What the exercise asks » Write only the number of lines holding the string "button".
☆ ☆ ☆ ☆ ☆
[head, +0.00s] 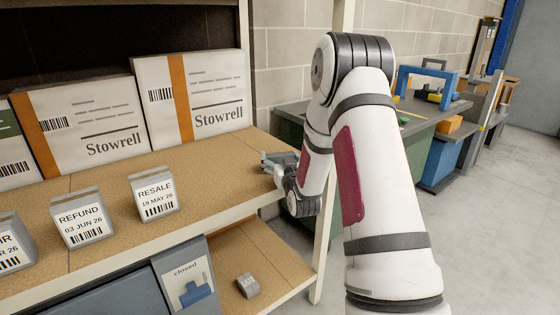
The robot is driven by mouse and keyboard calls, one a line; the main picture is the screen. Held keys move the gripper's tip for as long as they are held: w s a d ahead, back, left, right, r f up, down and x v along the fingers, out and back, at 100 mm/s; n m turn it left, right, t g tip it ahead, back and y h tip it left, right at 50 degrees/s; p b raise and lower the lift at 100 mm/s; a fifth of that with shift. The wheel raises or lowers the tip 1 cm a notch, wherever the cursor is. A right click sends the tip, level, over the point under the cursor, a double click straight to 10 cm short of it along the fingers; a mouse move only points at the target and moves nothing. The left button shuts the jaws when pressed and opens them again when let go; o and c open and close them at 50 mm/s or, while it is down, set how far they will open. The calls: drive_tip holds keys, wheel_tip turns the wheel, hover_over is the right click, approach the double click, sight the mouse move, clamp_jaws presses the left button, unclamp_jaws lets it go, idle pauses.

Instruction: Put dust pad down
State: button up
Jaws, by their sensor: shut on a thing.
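My gripper (275,165) is at the far right end of the upper shelf (225,160), just over or at its board. It is small in the head view and partly covered by my own arm. It is shut on a thing, taken to be the dust pad; the pad's outline cannot be told apart from the grey-blue jaws. Whether the pad touches the board cannot be told.
Small labelled blocks, REFUND (82,218) and RESALE (153,194), stand along the shelf's front. White Stowrell boxes (190,98) stand behind. A small grey block (247,285) lies on the lower shelf. The board between RESALE and my gripper is clear.

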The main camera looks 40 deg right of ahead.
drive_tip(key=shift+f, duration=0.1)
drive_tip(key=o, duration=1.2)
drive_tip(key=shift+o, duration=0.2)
☆ ☆ ☆ ☆ ☆
Solution to the problem » 2